Health issues aren’t the only thing to examine when choosing a purebred border collie. It’s also important to select a border collie which has a likable disposition. Many people, when choosing a pup, think that the proper method is to adopt the dog which comes to them first. Most dogs that approach the new owner without hesitation are bold or more aggressive. The pup which first approaches you may be harder to raise, since these dogs seem to have no fear and often, a mind of their own. It’s a much better choice if you take one of the pups who doesn’t necessarily cower away but is somewhat more apprehensive about you. These dogs tend to be a little more cautious and later, loyal. Pups that run away with their tails between their legs are likely to be the nervous type who bites when they’re scared.

If possible, spend at least an hour playing and interacting with the litter. This will give you a little peek into their personalities. Watch the dog running and at play. Does it accept you or does it shy away from playing while you’re present? A border collie pup with a good disposition should approach you somewhat cautiously, but upon seeing that you won’t hurt it, you should play and respond to you in a positive way. Notice whether the collie pup seems to pay attention to what you’re saying. Walk around and see if the collie will follow you, or lose interest. The pup which follows you endlessly probably displays the highest level of loyalty.
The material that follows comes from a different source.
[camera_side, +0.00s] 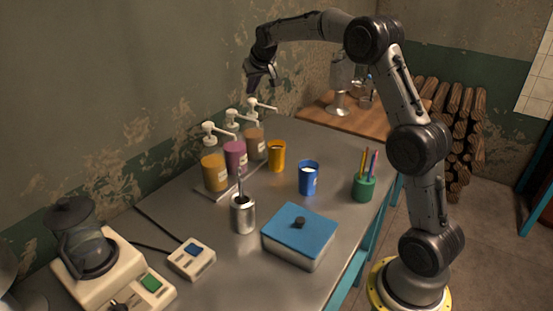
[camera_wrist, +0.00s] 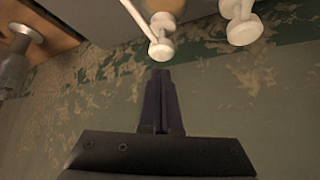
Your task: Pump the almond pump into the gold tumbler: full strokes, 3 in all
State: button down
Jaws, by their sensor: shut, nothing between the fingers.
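Three pump bottles with white heads stand in a row by the wall: a yellow one (camera_side: 215,172), a purple one (camera_side: 236,156) and a tan one (camera_side: 256,146). Their labels are too small to read, so I cannot tell for sure which is almond. The gold tumbler (camera_side: 277,157) stands upright just right of the tan bottle, near its spout. My gripper (camera_side: 261,84) is shut and empty, above the tan bottle's pump head (camera_side: 257,103) and apart from it. In the wrist view my shut fingers (camera_wrist: 162,78) point toward a white pump head (camera_wrist: 162,48).
A blue cup (camera_side: 308,178) stands right of the gold tumbler. A steel canister (camera_side: 243,215), a blue-lidded box (camera_side: 299,238) and a green pen cup (camera_side: 363,188) are on the metal table. A second pump head (camera_wrist: 243,28) shows close by in the wrist view.

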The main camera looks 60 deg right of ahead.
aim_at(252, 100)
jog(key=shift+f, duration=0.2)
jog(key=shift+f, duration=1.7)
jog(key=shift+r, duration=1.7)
If it’s a busy household where you’ll be bringing the collie, try to select a pup that doesn’t to seem too jumpy upon sudden movement or noise. But, a pup who seems oblivious to any sound or movement might not be the playful, attentive dog that you’re wanting. If you think you’ve chosen which one will be going home with you, take it away from the rest of the litter, off somewhere to yourselves. Does the pup whine and cry away from its siblings, or seem happy just to be with you? Does the pup constantly paw at you, refusing to settle down? If so, this pup might be difficult to train. When you’ve finally selected the purebred border collie which is right for you, give it lots of love and attention and it will do the same for you.